A conference on the State of the Global Protection System for Refugees and Migrants, 2018: Impressions and Outcomes

The inaugural session of the conference

Aditi Mukherjee writes a report on the Mahanirban Calcutta Research Group conference dealing with protection system for refugees and migrants, organised in Kolkata, India, in November 2018.

The New York Declaration for Refugees and Migrants (2016) recognised that the existing international regime of refugee and migrant protection needed a new push towards strengthening measures for protection. It was decided that two new global compacts – one for refugees and the other for migration will be adopted by the UN. However questions arise: how different will be the global compacts and what will be the promises and paradoxes they will come with? Through a six day research workshop and international conference organised in Kolkata by the Calcutta Research Group (CRG) on the State of the Global Protection System for Refugees and Migrants (25-30 November 2018) in collaboration with the Rosa Luxemburg Stiftung, these questions were explored against the backdrop of global, regional and national realities of population flows. Academics, activists, functionaries of international humanitarian institutions, and journalists from eighteen countries participated in this event.

Professor Ranabir Samaddar delivering a lecture on ‘Promises and Paradoxes of a Global Gaze’.jpg

(Prof. Ranabir Samddar delivering a lecture on ‘Promises and Paradoxes of a Global Gaze’)

The discussions of the panels of the workshop and conference fed into each other and certain issues were repeatedly raised. The Global Compacts were discussed from various perspectives. Professor Ranabir Samaddar (CRG) reviewed the Compacts by arguing that a new developmental gaze which links protection to development have turned the refugees from subjects of protection to subjects of neoliberal development. Refugee protection has become an affair of technocratic management which is oriented towards the necessities of the market and development goals. As refugees have become subjects of development, concerns about their welfare have declined.
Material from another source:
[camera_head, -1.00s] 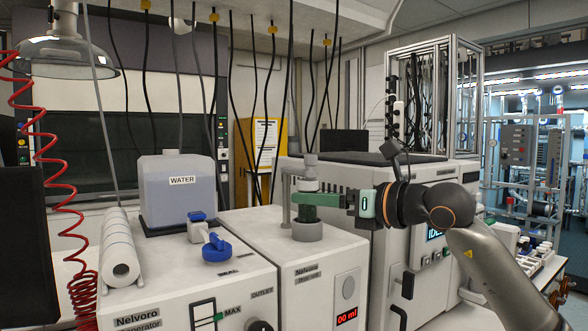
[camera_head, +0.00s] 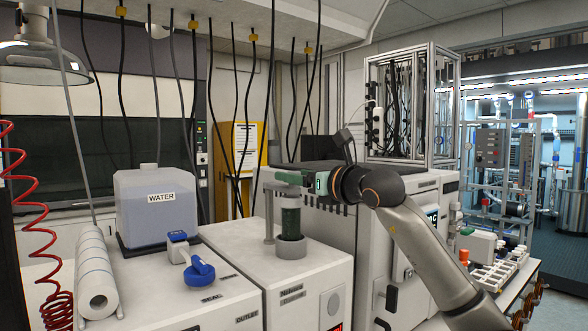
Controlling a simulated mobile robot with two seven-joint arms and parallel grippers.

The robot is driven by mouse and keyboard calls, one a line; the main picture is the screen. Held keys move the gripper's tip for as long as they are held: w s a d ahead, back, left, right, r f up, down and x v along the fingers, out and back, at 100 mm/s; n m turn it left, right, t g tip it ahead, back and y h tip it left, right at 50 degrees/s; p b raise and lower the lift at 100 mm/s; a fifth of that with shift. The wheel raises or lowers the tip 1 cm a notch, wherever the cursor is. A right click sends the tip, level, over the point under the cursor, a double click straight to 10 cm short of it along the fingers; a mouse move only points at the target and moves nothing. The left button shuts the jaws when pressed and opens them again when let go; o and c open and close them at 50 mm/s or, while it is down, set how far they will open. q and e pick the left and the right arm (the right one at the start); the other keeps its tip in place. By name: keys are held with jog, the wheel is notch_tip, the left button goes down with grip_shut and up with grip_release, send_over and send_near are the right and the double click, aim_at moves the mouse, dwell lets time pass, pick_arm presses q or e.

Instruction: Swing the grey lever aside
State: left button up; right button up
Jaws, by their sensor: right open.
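A slim grey post with a grey lever arm (camera_head: 280,188) at its top stands on the white unit, left of a dark green cylinder (camera_head: 291,217). The lever reaches right, over the cylinder's top. The cylinder stands upright in a grey collar (camera_head: 291,247). My right gripper (camera_head: 284,177) comes in from the right, with its green fingers at the top of the cylinder, just above the lever. It is open; whether it touches the lever I cannot tell. My left gripper is not in view.
A WATER tank (camera_head: 156,215), a blue valve (camera_head: 199,270) and a paper roll (camera_head: 96,275) stand on the unit to the left. A large white machine (camera_head: 340,235) stands behind the cylinder. Black cables hang behind. The white top in front of the collar is clear.

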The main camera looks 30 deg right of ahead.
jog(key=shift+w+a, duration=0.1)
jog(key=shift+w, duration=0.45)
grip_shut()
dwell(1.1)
He emphasised that the compacts of speak of rights of migrants in a minimal way. Professor Jennifer Hyndman (York University) presented a trenchant critique of the global compacts in the first panel session on The Global Compacts on Refugees and Migrants: Promises and Paradoxes. She argued that such compacts do little to change the complicated circumstances of protracted forced displacements which are entwined with the global mechanisms of neoliberal capitalism. The latter aspect was explored further in a panel on Global Capitalism and Refugee and Migrant Labour. Professor Byasdeb Dasgupta (Kalyani University) highlighted how the cheap labour of refugees and migrants forms a core aspect of neoliberal global capitalism. Professor Ilina Sen (Tata Institute for Social Sciences, Mumbai, retired) discussed the conditions of Asian female migrants who work as domestic workers in the Gulf region and the gendered nature of violence routinely experienced by them. Professor Irudaya Rajan (Ministry of Overseas Indian Affairs (MOIA), Centre for Development Studies, Thiruvananthapuram) analysed the exploitative labour brokerage mechanisms for female domestic internal migrant workers in India.

A panel on the NRC in session

(A panel on the National Register of Citizenship in progress)
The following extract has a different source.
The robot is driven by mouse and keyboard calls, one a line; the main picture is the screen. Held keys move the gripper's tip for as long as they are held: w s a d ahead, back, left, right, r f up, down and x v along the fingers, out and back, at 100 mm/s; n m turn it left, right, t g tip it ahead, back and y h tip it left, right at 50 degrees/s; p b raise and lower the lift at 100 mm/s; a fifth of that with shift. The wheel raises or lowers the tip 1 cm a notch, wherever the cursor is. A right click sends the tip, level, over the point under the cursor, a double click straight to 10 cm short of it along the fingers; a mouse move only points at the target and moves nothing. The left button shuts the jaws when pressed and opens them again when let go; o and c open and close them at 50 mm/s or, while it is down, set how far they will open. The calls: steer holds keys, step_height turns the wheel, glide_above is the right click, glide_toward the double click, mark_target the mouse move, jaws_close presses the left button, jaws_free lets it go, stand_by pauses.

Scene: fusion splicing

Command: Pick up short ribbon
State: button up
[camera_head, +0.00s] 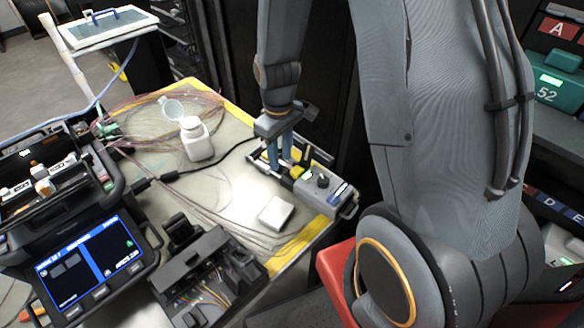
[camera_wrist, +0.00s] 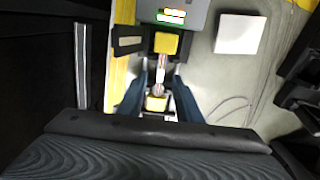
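My gripper (camera_head: 279,157) points down over the grey device (camera_head: 322,190) with yellow clamps near the far right edge of the table. In the wrist view the two dark blue fingers of my gripper (camera_wrist: 161,70) stand apart, one on each side of a short, thin pinkish ribbon (camera_wrist: 158,88). The ribbon runs between a yellow clamp (camera_wrist: 165,43) at the device and another yellow block (camera_wrist: 156,103) nearer my palm. A pale piece sits along the ribbon between the fingertips. I see no clear contact. In the head view the fingers largely hide the ribbon.
A white square box (camera_head: 276,213) lies beside the device. A white bottle (camera_head: 196,139), fibre coils and a black cable lie behind. A black tool (camera_head: 208,275) and a splicer with a blue screen (camera_head: 90,266) stand at front left. Dark rack equipment is close on the right.

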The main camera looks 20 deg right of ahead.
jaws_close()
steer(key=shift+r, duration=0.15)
A panel on the Mediterranean Refugee ‘Crisis’ explored the context and content of the so called refugee ‘crisis’ that the Global North, especially, Europe is facing in relation to the ongoing conflicts in the Middle East. Professor David Newman (Ben-Gurion University), Dr Federico Rahola (University of Genova), Professor Giorgia Dona (University of East London) and Professor Petar Bojanic (University of Belgrade) spoke on different aspects of the migration ‘crisis’ around the Mediterranean region. Here, refugees are attempting to escape war-torn areas while also contending with anti-migrant, xenophobic reactions by European countries combined with a draconian regime of border management, aimed at ‘governing refugees at a distance’. The discussions emphasised how the regime of borderlands is a dynamic, shifting and expanding notion, working through multiple governance strategies such as offshore detention techniques and hotspots. Migrants in turn create their own ‘underground Europe’ through counter-conducts attempting to challenge the exclusionary regime of borders.

Professor William Walters delivering the Valedictory Address

(Prof. William Walter delivering the valedictory address)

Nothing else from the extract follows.